Working with Connector Plugins#

To connect with sources and destinations that are not currently supported natively in Tabsdata, you can use these connector plugins.

Working with Source Plugin#

The SourcePlugin class enables reading from sources which do not have built-in support in Tabsdata.

Here is an example of the SourcePlugin class in use.

import os

import polars as pl
import requests

import tabsdata as td


class PyPIPkgStatsSource(td.SourcePlugin):
    def __init__(self, package_name: str):
        self.package_name = package_name

    def trigger_input(self, working_dir: str) -> str:
        # Endpoint with the downloads information of the package
        base_endpoint = f"https://pypistats.org/api/packages/{self.package_name}"

        # Get the downloads by system
        downloads_by_system = requests.get(f"{base_endpoint}/system").json().get("data")

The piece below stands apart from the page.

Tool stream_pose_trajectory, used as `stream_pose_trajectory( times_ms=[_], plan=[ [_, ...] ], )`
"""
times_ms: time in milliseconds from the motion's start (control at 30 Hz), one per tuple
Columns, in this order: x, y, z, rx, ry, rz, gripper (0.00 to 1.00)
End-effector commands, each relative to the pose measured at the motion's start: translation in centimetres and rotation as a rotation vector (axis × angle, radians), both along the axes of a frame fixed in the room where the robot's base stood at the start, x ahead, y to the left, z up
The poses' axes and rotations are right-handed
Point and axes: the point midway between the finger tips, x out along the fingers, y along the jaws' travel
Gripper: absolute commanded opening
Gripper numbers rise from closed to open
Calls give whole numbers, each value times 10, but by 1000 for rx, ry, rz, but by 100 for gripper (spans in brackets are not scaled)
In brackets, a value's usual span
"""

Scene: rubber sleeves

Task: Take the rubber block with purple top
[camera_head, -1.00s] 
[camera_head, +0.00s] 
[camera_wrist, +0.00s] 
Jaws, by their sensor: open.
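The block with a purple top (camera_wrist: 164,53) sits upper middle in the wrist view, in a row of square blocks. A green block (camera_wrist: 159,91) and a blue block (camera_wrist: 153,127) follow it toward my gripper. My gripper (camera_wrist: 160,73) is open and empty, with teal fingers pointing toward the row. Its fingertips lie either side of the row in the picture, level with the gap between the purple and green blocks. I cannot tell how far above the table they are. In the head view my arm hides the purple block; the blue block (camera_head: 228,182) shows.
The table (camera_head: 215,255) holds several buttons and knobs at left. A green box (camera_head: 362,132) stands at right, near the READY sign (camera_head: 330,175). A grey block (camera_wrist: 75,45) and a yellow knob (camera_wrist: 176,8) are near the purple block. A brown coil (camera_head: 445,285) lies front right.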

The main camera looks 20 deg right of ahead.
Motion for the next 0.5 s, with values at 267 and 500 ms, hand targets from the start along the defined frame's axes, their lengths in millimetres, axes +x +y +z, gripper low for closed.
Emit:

        # Store the information
        destination_file = "data.parquet"
        # Full path to file including the working directory of the plugin
        destination_path = os.path.join(working_dir, destination_file)
        # Using Polars to create the target file 'data.parquet' with the information
        # retrieved from the API
        pl.DataFrame(downloads_by_system).write_parquet(destination_path)
        return destination_file


@td.publisher(
    source=PyPIPkgStatsSource("polars"),
    tables="output",
)
def input_plugin_from_pypi(df: td.TableFrame):
    return df

In the above example, you create a PyPIPkgStatsSource class that inherits from the SourcePlugin class.

The PyPIPkgStatsSource class takes a Python package name as an input, retrieves the statistics related to the package, stores the data in a file on the server, and returns that file to the publisher. You use the PyPIPkgStatsSource class while defining the source property of the publisher.

Working with Destination Plugin#

The DestinationPlugin class enables writing to destinations which do not have built-in support in Tabsdata.

Here is an example of the DestinationPlugin class in use.

import os
import tempfile

import polars as pl
from google.cloud import storage

import tabsdata as td


class GCPFileUpload(td.DestinationPlugin):
    def __init__(self, bucket_name: str, gcp_credentials_path: str):
        self.bucket_name = bucket_name
        self.gcp_credentials_path = gcp_credentials_path

    def trigger_output(self, lf: pl.LazyFrame):
        # Set the GCP credentials path
        os.environ["GOOGLE_APPLICATION_CREDENTIALS"] = self.gcp_credentials_path

        # Create a temporary file
        with tempfile.NamedTemporaryFile(suffix=".csv") as tmp_file:
            temp_file_path = tmp_file.name
            lf.sink_csv(temp_file_path)
            # Extract filename
            destination_file = os.path.basename(temp_file_path)
            # Upload the file to GCP Storage
            client = storage.Client()
            bucket = client.bucket(self.bucket_name)
            blob = bucket.blob(destination_file)
            blob.upload_from_filename(temp_file_path)


@td.subscriber(
    "data",
    GCPFileUpload("<gcp-bucket-name>", "<path_to_gcp_credentials.json>"),
)
def subscriber(df: pl.DataFrame):
    return df

Where,

  • <gcp-bucket-name> is the name of your GCP bucket.

  • <path_to_gcp_credentials.json> is the full system path (typically starting with /users/user_name) to your gcp credentials file.

In the above example, you create a GCPFileUpload class that inherits from the DestinationPlugin class.

The GCPFileUpload class takes a GCP bucket name and credentials path as input, converts the table into a CSV and stores the csv file in the GCP bucket. Finally, you use the GCPFileUpload class while defining the destination for a subscriber.